* Exercise requirements: Identify the lines that contain the word "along" and copy each one.

⁂

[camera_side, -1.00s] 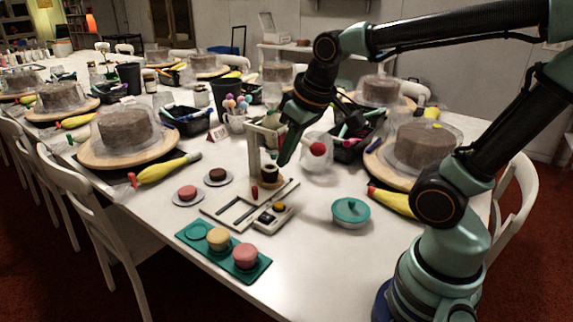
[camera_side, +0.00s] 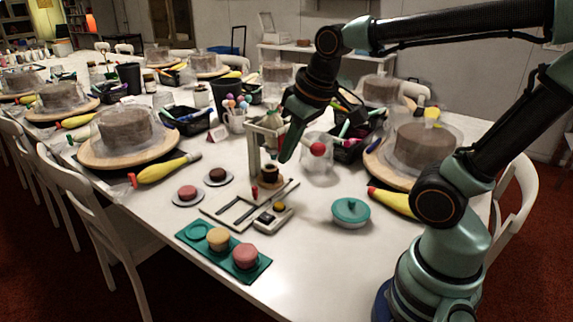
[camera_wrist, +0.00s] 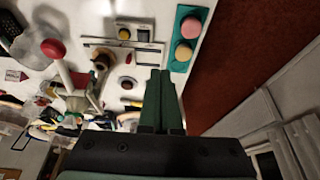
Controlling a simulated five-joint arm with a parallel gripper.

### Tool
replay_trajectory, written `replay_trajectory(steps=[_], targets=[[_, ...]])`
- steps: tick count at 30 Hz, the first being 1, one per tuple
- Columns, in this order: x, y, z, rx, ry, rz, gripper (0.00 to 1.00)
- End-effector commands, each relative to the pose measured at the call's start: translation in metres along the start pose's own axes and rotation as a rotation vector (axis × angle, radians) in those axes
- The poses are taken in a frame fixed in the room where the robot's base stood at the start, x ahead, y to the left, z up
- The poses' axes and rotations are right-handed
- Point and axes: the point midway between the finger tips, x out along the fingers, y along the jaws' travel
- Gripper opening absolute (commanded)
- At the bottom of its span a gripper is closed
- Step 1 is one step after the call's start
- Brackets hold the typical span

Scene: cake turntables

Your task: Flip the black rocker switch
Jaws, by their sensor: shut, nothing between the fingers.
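The black rocker switch (camera_side: 266,217) sits on a small pale control box on the table, beside a yellow button (camera_side: 279,207). In the wrist view the switch (camera_wrist: 143,36) shows as a dark patch near the top, and the yellow button (camera_wrist: 124,33) is left of it. My gripper (camera_side: 284,158) is shut and empty, pointing down above the table behind the box, apart from the switch. In the wrist view the closed fingers (camera_wrist: 160,73) point up the picture toward the box. Which way the rocker is tipped is too small to tell.
A pale stand (camera_side: 254,150) with a dark cup rises close beside my gripper. Cakes under clear covers stand farther off.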

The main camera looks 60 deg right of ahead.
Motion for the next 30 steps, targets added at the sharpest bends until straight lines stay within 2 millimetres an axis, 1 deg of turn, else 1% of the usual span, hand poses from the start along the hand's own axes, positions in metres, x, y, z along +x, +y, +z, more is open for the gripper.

⁂

* Correct result:
- End-effector commands, each relative to the pose measured at the call's start: translation in metres along the start pose's own axes and rotation as a rotation vector (axis × angle, radians) in those axes
- Point and axes: the point midway between the finger tips, x out along the fingers, y along the jaws' travel
Motion for the next 30 steps, targets added at the sharpest bends until straight lines stay within 2 millimetres an axis, 1 deg of turn, else 1% of the usual span, hand poses from the start along the hand's own axes, positions in metres, x, y, z along +x, +y, +z, more is open for the gripper.

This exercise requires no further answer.